今年はウズベク人が20年ぶりという寒い冬だった。タシケントでも零下20度以下という日が何日かあった。零下10度以下となると、寒さで耳タブが痛くなるので、耳を隠すフードやキャップが必要となる。手袋をしていないとかばんを持つ手が2,3分でかじかんでくる。北海道の人には笑われそうだが、零下10度の寒さを生まれて初めて経験したので、面食らうことが多かった。

暖房のスチームがこの寒さに追いつけず、教室では生徒全員がコートを着て授業を受ける。通訳のナフォサットもコートを着ていたが、自分は脱いで授業をした。風邪を引きそうになった。

アパートもスチーム暖房だ。部屋の中は非常に乾燥している。濡れてしずくが垂れるようなタオルを寝る前に寝室にかけておくと朝にはパリパリに乾いている。SVの中には寝る前に寝室の床に水を撒く人もいる。午前中メードさんが来て洗濯物を室内に干していくのだが、夕方にはバスタオルまで完全に乾いてしまう。

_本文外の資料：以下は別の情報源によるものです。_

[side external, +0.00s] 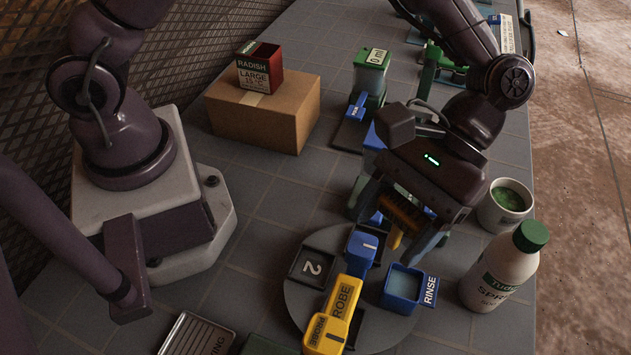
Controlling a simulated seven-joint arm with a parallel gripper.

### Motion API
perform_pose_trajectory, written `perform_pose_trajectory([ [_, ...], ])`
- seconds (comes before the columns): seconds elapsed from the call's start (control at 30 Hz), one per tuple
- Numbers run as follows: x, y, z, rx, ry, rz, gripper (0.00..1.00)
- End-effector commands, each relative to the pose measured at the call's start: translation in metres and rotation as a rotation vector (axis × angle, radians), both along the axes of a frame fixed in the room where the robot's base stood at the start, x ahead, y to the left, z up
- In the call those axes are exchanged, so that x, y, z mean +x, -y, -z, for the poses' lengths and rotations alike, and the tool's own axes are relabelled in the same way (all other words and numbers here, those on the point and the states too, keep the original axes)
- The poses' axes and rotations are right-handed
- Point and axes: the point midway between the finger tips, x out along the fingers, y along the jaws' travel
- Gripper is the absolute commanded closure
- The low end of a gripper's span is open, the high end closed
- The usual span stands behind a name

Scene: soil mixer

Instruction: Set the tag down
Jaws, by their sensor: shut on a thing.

夏は気温40度、湿度5%などという天然乾燥機みたいな日が続くから、洗濯物を干し終わったら、直ちに取り込みにかかる、ということになる。だから夏にウズベクを旅行する人は着替えを1組持ってくれば大丈夫だと思う。シャネルの5番で寝る気ならば着替えは持参しなくてもいい。

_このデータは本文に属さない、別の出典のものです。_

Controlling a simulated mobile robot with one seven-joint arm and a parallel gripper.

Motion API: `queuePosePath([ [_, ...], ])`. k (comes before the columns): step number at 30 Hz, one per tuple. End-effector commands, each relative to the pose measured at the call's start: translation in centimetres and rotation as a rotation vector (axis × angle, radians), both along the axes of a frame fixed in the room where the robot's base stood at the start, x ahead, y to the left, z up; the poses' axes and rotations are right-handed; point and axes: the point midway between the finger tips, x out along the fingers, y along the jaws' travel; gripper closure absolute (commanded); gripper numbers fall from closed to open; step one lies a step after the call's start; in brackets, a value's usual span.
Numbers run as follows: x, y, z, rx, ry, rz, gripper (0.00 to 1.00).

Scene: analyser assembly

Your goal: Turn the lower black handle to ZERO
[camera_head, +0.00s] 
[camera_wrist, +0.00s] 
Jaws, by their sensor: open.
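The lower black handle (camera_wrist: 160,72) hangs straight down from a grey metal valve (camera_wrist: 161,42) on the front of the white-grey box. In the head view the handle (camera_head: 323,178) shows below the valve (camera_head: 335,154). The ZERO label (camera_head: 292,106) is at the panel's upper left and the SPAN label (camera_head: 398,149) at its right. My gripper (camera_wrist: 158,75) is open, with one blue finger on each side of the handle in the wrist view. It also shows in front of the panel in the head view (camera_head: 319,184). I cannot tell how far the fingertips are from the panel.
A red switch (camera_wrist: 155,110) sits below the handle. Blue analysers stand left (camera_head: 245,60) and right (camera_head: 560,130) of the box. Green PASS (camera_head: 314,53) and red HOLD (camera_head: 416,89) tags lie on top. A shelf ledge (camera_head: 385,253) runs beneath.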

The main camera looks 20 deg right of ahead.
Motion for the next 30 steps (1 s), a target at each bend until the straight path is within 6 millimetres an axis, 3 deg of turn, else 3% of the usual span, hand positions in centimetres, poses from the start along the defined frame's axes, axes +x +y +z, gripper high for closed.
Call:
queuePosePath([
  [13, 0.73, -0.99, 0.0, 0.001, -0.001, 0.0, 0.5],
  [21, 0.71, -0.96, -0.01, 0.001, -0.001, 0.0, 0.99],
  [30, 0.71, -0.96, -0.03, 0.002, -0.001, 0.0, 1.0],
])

イカやメロンの皮をほおっておくと腐敗する前に乾いてきて皮がよじれてくる。乾燥メロンがウズベクの特産品というだけのことはある。

昨秋、冷凍の秋刀魚がアライスクバザールに出現した。クチコミで噂が広まり、あっというまに売り切れになったが、幸い2キロ手に入れることができた。生では食べられる量も限られているので、解凍した秋刀魚を塩水に潜らせ、丸干しとヒラキを作ってみた。夕方干し始めて朝になったらもう干物が出来上がっている。ヒラキを30度を越える日中も干し続けていたら、すっかりせんべいのようにカチカチになってしまった。それでも、おお、秋刀魚のヒラキだ、これがウズベクで食べられるなんて、と差し上げた人たちから喜んでもらったものだ。

なぜ中央アジアはこんなに乾燥するのか。
それはハドレー循環に関係がある。ハドレー循環とは、赤道付近で上昇した空気が緯度30度付近まで北上した後、下降し地表付近を南下して赤道に戻る循環のこと。ハドレー循環により赤道付近には常に上昇気流が存在し、低圧部となっており雨が多い。逆に緯度30度付近は恒に下降気流が存在し、亜熱帯高気圧となっていて雨が少なく乾燥気候となっている。

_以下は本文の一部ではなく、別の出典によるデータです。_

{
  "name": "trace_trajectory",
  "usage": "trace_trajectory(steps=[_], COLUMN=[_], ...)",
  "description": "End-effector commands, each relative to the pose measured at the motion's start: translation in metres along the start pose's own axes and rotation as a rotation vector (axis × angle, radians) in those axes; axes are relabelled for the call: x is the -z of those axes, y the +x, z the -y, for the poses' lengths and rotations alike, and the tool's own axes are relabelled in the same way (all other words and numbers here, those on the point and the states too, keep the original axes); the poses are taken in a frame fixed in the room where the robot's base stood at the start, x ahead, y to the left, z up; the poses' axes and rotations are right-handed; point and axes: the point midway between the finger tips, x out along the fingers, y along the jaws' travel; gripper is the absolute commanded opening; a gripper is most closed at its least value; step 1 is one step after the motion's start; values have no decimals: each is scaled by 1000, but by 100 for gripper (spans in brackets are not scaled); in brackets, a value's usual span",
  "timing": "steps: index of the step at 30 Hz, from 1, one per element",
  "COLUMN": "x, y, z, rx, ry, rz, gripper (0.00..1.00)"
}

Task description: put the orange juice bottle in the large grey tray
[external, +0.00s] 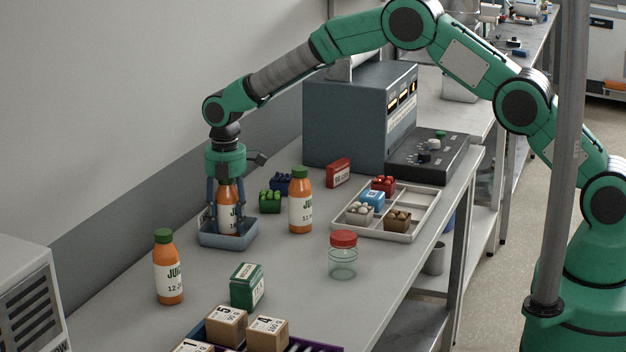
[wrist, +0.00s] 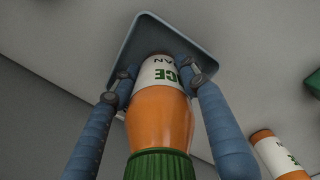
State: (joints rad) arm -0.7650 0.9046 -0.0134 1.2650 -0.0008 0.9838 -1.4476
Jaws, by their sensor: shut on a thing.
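My gripper (external: 227,218) is shut on an orange juice bottle (external: 228,196) with a white label, held upright from above. The wrist view shows the bottle's green cap (wrist: 160,165) near the camera and my two fingers on either side of its label. The bottle's lower end is inside the walls of a blue-grey tray (external: 229,243), whose rim also shows in the wrist view (wrist: 150,19). The front wall hides the bottle's base, so I cannot tell whether it touches the tray floor.
Similar juice bottles stand to the right (external: 300,204) and front left (external: 168,270). A green box (external: 247,286), a red-lidded jar (external: 343,257) and a divided pale tray (external: 418,217) holding small containers are on the bench. A large grey machine (external: 345,122) stands behind.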

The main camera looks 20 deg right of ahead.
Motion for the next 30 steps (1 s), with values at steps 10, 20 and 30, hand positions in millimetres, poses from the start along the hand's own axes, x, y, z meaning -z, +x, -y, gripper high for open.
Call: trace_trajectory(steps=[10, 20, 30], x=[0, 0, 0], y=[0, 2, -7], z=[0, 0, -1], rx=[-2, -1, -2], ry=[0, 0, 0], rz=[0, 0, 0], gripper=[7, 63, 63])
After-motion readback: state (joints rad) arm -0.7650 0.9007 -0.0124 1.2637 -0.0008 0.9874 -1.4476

ジェームス・ハドレーはイギリスのお医者さんで、趣味で気象学をやっていたらしい。彼がこの論文を発表したのは1735年、日本では享保の時代だ。

いつも高気圧に覆われている緯度30度というとアラビア半島あたりで、タシケントの位置する北緯41度とはずれがある。どうしてかなと思ったら地球が自転しているので上昇、下降する気流が一定方向の流れを生じる。偏西風、貿易風と呼ばれるものだ、この気流がヒマラヤ山脈天山山脈パミール高原で分断され、乾いた空気が中央アジアへ流れこんで乾燥気候を作るとのことだ。一方、湿った空気はモンスーンとなってアジアを湿潤な気候にしている、という。

とにかく乾燥しているので静電気が発生して、何かに触れるたびにバチバチ音がする。JICA事務所は床が絨毯だから特に帯電しやすい。ドアに触れたり、書類を人に渡すときに火花が散る。

実際の経験は無いが、キスをすれば文字通り「キス・オブ・ファイア」となるはずだ。ウズベクの人は、一般に静電気を気にしない。余りにも日常的な自然現象だからだろうか。

静電気は体にいいのだと教えてくれたウズベク人もいたが、絶対、体にいいわけない。あと任期は1月たらず、この不愉快な静電気さえいつか懐かしく思い出す時が来るのだろうか。